>> start Data

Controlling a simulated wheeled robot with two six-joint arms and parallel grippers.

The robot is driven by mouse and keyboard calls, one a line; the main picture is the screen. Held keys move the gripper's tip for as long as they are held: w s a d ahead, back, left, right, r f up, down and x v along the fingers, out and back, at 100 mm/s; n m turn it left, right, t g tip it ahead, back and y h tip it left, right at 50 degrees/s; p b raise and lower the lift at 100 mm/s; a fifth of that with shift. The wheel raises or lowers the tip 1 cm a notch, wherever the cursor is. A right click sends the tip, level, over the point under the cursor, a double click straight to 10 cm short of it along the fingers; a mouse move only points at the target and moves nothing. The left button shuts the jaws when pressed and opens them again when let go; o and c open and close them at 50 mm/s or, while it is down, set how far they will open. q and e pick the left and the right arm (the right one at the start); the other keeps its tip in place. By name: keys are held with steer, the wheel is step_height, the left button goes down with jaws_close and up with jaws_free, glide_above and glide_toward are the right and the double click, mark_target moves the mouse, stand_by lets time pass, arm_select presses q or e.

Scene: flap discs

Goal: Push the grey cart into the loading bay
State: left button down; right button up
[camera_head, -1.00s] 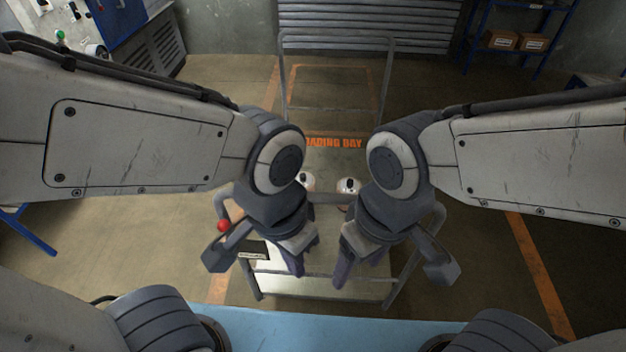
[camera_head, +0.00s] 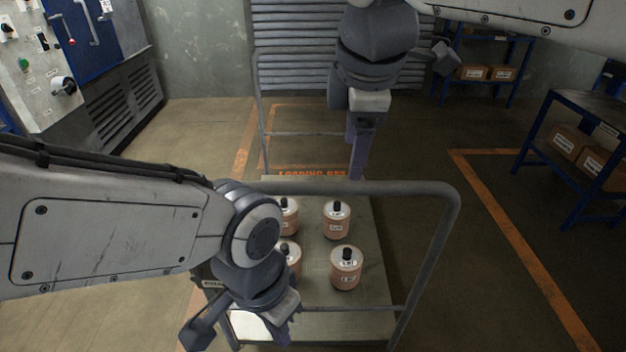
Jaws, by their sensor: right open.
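The grey cart (camera_head: 372,295) stands in the middle, its near push rail (camera_head: 400,187) a bent grey tube. Several copper-coloured canisters with white tops and black knobs stand on its deck. The loading bay (camera_head: 300,105) is outlined in orange on the floor behind it, with orange lettering partly hidden by the rail. My left gripper (camera_head: 283,328) points down at the near left corner of the cart, below the rail; its jaws are not clear, nor is any contact. My right gripper (camera_head: 355,160) is open and raised, appearing above the rail in the picture, empty.
A grey shutter (camera_head: 300,60) closes the back wall. A control cabinet (camera_head: 115,90) stands at the left. A blue shelf (camera_head: 487,88) and a blue bench (camera_head: 592,115) with boxes stand at the right. The floor right of the cart is open.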

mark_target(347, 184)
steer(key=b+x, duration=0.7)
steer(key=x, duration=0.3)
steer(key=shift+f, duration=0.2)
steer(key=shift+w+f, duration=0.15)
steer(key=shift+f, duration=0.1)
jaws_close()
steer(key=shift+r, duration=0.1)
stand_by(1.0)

>> end Data

• **Problem**: Each line in the material either holds the string "button" or does not. State how many do, and nothing else.

• **Solution to the exercise**: 2